Short task:
Quote the data below in full, please, without altering anything.

-- begin Dataset extract --

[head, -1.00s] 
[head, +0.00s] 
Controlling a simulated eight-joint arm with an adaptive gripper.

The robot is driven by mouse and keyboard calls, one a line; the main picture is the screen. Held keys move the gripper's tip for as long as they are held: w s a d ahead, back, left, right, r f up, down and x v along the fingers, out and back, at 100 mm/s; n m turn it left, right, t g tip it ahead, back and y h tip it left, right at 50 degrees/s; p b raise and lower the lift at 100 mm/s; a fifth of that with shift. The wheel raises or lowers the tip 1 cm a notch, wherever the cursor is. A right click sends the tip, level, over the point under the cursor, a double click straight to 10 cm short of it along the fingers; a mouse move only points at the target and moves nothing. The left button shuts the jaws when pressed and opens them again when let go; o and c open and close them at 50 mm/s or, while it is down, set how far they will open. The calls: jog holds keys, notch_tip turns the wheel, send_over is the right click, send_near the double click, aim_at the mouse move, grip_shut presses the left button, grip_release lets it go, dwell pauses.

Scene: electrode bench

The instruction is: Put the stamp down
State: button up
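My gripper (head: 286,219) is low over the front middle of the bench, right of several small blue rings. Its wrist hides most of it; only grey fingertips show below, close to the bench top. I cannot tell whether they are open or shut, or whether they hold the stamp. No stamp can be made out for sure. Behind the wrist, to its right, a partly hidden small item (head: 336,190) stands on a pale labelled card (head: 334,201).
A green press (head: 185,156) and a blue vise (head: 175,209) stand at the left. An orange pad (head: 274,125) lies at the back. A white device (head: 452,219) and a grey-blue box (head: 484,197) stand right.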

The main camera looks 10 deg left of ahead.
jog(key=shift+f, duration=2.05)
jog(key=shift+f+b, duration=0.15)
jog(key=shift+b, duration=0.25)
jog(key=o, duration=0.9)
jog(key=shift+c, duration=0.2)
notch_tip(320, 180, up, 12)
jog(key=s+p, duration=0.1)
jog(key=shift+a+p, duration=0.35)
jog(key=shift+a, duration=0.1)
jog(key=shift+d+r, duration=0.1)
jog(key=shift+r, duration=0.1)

-- end Dataset extract --

Result for this task:
[head, -1.00s] 
[head, +0.00s] 
Controlling a simulated eight-joint arm with an adaptive gripper.

The robot is driven by mouse and keyboard calls, one a line; the main picture is the screen. Held keys move the gripper's tip for as long as they are held: w s a d ahead, back, left, right, r f up, down and x v along the fingers, out and back, at 100 mm/s; n m turn it left, right, t g tip it ahead, back and y h tip it left, right at 50 degrees/s; p b raise and lower the lift at 100 mm/s; a fifth of that with shift. The wheel raises or lowers the tip 1 cm a notch, wherever the cursor is. A right click sends the tip, level, over the point under the cursor, a double click straight to 10 cm short of it along the fingers; a mouse move only points at the target and moves nothing. The left button shuts the jaws when pressed and opens them again when let go; o and c open and close them at 50 mm/s or, while it is down, set how far they will open. The calls: jog holds keys, notch_tip turns the wheel, send_over is the right click, send_near the double click, aim_at the mouse move, grip_shut presses the left button, grip_release lets it go, dwell pauses.

Scene: electrode bench

The instruction is: Put the stamp down
State: button up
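My gripper (head: 286,219) is low over the front middle of the bench, right of several small blue rings. Its wrist hides most of it; only grey fingertips show below, close to the bench top. I cannot tell whether they are open or shut, or whether they hold the stamp. No stamp can be made out for sure. Behind the wrist, to its right, a partly hidden small item (head: 336,190) stands on a pale labelled card (head: 334,201).
A green press (head: 185,156) and a blue vise (head: 175,209) stand at the left. An orange pad (head: 274,125) lies at the back. A white device (head: 452,219) and a grey-blue box (head: 484,197) stand right.

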The main camera looks 10 deg left of ahead.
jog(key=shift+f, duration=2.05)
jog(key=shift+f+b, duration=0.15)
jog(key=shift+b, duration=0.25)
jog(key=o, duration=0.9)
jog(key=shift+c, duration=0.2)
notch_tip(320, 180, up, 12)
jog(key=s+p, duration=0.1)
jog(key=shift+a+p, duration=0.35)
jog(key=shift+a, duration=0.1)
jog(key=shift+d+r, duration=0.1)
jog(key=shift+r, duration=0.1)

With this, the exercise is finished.